"Karena pembeli LPG berbeda dengan BBM. Jika BBM adalah pemilik motor dan mobil, nah LPG belum tentu berdaya beli. Sehingga, ada peluang tidak memiliki akses ke handphone (ponsel pintar). Ini yang perlu dipertimbangkan," katanya.
Direktur Center of Economics and Law Studies (Celios) Bhima Yudhistira pun menyarankan Pertamina dan pemerintah untuk tidak terburu-buru merealisasikan kebijakan ini.
Berbeda dengan BBM subsidi, untuk memantau pemberian subsidi LPG 3 Kg tepat sasaran atau tidak, ia menilai relatif lebih rumit. Lagipula, untuk saat ini waktunya pun kurang pas.
Menurut Bhima, Pertamina perlu duduk bersama pemerintah, baik Kementerian ESDM, Kemensos maupun Kemenkop UMKM untuk membahas data penerima subsidi.
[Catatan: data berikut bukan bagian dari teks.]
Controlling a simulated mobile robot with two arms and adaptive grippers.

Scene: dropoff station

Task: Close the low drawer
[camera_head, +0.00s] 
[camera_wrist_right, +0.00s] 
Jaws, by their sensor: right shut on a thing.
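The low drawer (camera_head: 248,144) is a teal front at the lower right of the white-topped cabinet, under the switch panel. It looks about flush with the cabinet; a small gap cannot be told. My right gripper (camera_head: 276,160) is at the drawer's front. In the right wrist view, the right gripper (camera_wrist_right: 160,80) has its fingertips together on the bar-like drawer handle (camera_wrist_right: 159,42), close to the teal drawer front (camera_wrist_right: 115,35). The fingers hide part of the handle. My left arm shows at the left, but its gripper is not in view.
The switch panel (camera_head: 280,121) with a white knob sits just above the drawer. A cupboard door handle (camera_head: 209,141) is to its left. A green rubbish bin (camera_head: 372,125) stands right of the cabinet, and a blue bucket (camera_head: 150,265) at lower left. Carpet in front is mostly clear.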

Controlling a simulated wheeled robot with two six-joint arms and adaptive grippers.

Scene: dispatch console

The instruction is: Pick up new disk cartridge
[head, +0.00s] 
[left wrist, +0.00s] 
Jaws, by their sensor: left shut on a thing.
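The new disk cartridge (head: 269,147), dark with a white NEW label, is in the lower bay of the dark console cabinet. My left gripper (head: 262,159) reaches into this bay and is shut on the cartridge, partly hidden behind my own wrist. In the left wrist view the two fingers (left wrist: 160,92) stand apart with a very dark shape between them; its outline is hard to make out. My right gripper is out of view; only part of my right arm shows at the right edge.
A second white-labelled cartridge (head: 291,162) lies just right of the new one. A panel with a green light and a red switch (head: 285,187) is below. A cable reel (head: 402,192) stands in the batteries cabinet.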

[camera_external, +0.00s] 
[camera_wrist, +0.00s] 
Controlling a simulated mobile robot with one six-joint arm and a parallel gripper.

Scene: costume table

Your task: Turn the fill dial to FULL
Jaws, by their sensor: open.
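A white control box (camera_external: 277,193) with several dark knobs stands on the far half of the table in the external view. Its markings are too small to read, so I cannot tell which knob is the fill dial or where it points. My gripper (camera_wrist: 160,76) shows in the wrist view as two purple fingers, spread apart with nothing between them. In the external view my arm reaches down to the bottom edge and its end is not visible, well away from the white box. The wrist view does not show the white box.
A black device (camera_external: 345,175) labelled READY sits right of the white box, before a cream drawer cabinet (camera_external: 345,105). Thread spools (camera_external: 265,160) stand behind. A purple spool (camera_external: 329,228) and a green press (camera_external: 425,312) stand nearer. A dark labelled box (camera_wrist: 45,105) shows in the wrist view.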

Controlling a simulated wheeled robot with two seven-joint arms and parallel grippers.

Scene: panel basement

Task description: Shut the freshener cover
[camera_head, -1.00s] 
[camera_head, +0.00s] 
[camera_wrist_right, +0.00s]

"Betul (datanya harus valid). Apalagi, disparitas harga LPG subsidi dan non subsidi terpaut jauh," terang Bhima.
Integrasi data penerima LPG 3 Kg harus sinkron dengan data penduduk miskin di DTKS maupun data nelayan, dan UMKM penerima bantuan.
"Kalau sampai data tidak valid, di lapangan khawatir yang terjadi justru orang miskin dan UMKM dipersulit haknya untuk membeli BBM dan LPG subsidi," jelasnya.